COP17 Day 3: When the real work starts
The vibe on Day 3 of the COP17 climate change talks is very different to the pomp-and-circumstance of Day 1. The dignitaries have left, the cavalcades went with them, and negotiators have gotten down to business.
Delegates and the media seem to have found their bearings, and so walk determinedly from venue to venue, rather than clogging up passage ways with a confused Brownian motion. Day 1 gave me an incorrect impression that this was a large and self-congratulatory cluster … um … talk, but in fact people are here to work.

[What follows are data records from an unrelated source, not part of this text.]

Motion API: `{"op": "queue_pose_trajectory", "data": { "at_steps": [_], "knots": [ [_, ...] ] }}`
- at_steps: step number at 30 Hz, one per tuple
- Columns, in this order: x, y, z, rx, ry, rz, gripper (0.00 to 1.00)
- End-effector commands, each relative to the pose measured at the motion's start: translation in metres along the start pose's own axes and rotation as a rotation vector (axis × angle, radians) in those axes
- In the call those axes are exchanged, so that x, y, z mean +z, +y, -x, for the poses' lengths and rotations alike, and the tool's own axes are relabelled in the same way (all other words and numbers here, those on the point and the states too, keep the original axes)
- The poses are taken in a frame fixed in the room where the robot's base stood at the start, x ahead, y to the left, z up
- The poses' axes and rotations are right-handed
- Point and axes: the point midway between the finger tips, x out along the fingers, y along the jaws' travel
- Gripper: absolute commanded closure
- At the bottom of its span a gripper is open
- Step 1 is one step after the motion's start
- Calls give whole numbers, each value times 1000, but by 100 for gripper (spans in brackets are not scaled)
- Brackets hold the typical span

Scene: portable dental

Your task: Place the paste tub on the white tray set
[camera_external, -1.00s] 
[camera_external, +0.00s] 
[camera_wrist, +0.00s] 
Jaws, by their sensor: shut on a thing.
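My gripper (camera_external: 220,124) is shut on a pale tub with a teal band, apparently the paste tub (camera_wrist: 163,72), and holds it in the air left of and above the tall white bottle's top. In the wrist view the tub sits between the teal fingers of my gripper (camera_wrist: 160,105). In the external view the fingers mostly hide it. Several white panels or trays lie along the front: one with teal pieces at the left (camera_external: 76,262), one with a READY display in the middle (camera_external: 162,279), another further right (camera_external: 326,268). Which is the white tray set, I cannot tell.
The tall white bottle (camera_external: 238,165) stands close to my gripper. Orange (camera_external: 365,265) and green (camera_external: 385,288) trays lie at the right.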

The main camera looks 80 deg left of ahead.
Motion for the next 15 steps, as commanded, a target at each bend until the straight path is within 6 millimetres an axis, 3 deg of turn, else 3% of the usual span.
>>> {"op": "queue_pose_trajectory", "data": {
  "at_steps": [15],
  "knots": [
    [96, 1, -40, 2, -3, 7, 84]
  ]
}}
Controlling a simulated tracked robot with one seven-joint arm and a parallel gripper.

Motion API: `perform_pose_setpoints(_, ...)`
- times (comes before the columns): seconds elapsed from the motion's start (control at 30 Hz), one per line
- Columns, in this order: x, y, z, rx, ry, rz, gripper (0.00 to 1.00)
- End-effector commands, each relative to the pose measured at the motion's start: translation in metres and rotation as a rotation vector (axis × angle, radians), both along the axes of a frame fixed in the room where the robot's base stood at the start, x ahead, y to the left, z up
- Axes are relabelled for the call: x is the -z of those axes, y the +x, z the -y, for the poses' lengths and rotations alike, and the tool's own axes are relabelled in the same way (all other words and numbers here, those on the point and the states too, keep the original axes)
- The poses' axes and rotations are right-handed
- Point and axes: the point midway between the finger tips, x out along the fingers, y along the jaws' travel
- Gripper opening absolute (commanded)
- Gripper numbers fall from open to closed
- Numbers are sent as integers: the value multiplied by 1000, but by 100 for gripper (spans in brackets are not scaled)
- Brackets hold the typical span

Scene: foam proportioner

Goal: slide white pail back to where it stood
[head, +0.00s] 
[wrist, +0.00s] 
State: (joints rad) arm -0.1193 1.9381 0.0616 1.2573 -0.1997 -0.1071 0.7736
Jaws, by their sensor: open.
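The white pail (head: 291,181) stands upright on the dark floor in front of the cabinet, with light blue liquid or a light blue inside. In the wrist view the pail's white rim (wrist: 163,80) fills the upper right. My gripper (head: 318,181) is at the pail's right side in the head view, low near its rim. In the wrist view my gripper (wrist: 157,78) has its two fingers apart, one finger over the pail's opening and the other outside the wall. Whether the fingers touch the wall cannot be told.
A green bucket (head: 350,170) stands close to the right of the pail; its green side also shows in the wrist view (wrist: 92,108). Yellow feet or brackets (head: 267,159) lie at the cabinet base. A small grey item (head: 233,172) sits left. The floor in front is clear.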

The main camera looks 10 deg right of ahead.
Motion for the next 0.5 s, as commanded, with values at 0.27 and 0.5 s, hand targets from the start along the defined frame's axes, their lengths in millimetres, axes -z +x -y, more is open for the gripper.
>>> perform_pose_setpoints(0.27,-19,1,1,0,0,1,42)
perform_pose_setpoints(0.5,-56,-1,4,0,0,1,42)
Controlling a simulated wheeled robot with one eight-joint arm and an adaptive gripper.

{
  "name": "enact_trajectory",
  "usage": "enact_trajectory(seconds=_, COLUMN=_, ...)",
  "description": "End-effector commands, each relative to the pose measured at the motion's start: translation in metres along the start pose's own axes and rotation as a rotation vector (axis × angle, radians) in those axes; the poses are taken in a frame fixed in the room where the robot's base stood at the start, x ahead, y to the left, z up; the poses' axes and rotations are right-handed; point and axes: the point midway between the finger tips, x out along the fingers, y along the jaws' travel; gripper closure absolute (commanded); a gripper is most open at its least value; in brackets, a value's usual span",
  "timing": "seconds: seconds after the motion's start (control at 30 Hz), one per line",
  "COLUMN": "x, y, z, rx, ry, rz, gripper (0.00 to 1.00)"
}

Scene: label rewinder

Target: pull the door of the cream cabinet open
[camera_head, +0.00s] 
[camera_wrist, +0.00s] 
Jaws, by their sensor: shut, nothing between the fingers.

From the government negotiators to NGOs to the media, everyone has something to do – whether it is traipse through forests’ worth of paper (more on that later), hand out fliers, get to interviews, file stories or just try not to melt into a sweaty puddle on the floor.
In terms of fashion, I can’t remember a more eclectic conference. There are naturally the folk in penguin suits – and we feel very sorry for them in this heat – women in flowing Indian print skirts, African delegates in traditional dress, women in burqas, the press with their natural laissez-faire attitude to dress-sense. One thing every person here seems to have is a laptop and a backpack for collecting the miscellaneous million handouts.

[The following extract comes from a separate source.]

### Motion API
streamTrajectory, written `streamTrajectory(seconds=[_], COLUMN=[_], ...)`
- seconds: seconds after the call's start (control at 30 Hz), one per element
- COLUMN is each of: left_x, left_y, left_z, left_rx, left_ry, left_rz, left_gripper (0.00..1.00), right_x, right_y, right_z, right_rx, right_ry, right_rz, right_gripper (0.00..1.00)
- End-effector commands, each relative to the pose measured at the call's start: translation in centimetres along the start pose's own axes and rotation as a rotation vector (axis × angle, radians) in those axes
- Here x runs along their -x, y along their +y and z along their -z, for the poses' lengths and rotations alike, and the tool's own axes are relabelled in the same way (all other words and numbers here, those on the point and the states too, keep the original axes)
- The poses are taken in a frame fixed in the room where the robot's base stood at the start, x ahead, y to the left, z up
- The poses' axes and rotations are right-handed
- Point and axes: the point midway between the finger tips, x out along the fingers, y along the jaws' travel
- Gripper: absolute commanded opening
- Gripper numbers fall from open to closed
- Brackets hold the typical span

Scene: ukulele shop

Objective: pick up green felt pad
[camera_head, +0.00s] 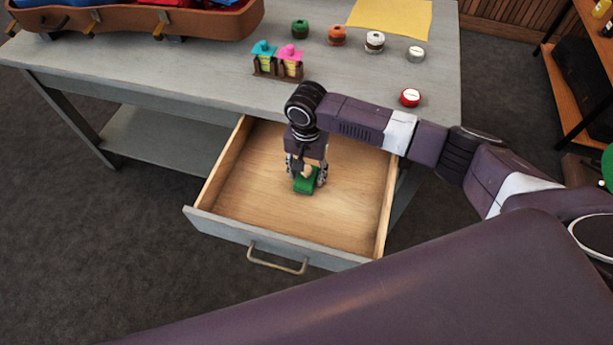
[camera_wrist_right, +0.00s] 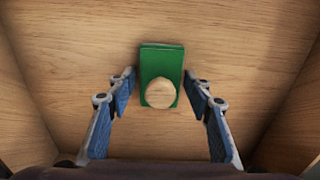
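The green felt pad (camera_head: 304,186) lies in the open wooden drawer. In the right wrist view it is a green block (camera_wrist_right: 161,62) with a round pale wooden knob (camera_wrist_right: 160,93) on it. My right gripper (camera_head: 306,176) is down inside the drawer over the pad. In the wrist view its two blue-padded fingers (camera_wrist_right: 160,88) are spread on either side of the pad, with gaps between them and it. The gripper hides part of the pad in the head view. My left gripper is not in view.
The drawer (camera_head: 245,190) is otherwise empty, and its walls surround my right gripper. The grey table (camera_head: 190,80) above holds several small round tins, a rack with cyan and pink items (camera_head: 278,62), a yellow cloth (camera_head: 392,18) and an instrument case (camera_head: 140,20).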

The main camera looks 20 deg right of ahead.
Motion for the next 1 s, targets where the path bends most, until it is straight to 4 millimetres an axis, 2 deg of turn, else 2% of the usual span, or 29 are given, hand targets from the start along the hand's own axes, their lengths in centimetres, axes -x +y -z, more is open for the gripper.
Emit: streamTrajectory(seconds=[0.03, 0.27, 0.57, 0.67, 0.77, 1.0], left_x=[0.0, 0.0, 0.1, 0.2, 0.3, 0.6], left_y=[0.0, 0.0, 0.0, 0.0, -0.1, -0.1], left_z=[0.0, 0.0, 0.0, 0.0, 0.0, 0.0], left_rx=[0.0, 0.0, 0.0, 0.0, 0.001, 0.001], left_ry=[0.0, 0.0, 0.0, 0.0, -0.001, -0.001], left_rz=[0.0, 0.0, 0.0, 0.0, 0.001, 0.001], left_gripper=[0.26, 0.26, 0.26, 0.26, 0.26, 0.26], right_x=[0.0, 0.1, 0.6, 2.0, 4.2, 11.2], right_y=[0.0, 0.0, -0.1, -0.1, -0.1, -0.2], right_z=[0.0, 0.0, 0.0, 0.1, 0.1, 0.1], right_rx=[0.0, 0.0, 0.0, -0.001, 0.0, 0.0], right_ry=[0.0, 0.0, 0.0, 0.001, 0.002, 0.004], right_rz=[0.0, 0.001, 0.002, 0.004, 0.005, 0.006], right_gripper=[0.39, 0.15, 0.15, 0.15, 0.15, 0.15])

The grand irony of the day: we’re at a conference on climate change, where people are talking about protecting forests and conserving resources, and yet there’s a documents centre that hands out tens of thousands of A4 pages a day. Probably more. The reason you need a backpack/suitcase is to lug it all about with you.

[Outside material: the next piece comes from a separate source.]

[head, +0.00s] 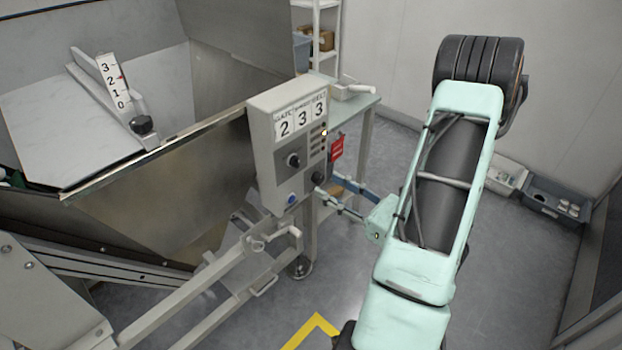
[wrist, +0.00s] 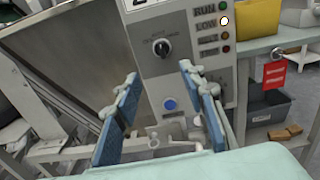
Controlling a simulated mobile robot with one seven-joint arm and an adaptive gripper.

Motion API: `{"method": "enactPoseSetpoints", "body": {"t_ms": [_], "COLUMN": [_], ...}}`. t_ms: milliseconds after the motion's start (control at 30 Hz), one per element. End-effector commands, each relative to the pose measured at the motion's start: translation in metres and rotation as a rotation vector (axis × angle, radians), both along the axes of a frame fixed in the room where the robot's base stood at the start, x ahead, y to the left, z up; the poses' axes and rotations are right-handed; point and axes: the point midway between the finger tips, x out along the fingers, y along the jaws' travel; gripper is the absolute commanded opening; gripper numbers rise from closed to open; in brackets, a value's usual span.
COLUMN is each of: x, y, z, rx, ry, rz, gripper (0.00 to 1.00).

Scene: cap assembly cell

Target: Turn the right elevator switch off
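A grey control box (head: 264,132) stands at the right edge of the metal hopper. A black rotary switch (head: 293,160) is on its face; it also shows in the wrist view (wrist: 162,48). I cannot tell its exact setting. A blue button (head: 292,199) is below the switch, also in the wrist view (wrist: 170,104). My gripper (head: 326,187) is just right of the box's lower part in the head view. In the wrist view my gripper (wrist: 158,72) has its two blue fingers wide apart and empty, with the switch ahead between and above the tips. The fingers look apart from the switch.
A lit indicator (head: 323,132) sits in the lamp column on the box. A red tag (head: 337,147) hangs behind it by a side table (head: 362,102). A grey frame with a clamp handle (head: 262,285) stands below the box.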

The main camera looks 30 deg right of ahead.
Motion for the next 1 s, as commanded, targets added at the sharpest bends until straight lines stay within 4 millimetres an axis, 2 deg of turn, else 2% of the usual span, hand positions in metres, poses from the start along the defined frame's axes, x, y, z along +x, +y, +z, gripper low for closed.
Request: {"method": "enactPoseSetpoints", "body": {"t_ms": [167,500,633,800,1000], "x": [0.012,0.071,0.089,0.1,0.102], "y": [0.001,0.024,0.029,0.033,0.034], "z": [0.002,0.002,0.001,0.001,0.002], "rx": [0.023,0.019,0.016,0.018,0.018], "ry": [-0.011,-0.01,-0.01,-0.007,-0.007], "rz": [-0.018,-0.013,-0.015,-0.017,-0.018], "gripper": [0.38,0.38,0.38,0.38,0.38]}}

So I have a theory about the United Nations and paper. Harry Potter fans will get the analogy. In a vault in the wizard bank Gringotts, there is a spell which makes everything you touch multiply 10-fold. The intended result is that you get crushed under the weight of gold treasure you were trying to steal. It’s the same with the UN and paper – everything it touches seems to make the paperwork multiply 10-fold (possibly more).
“Delegate crushed by paper avalanche” actually seems like a plausible headline.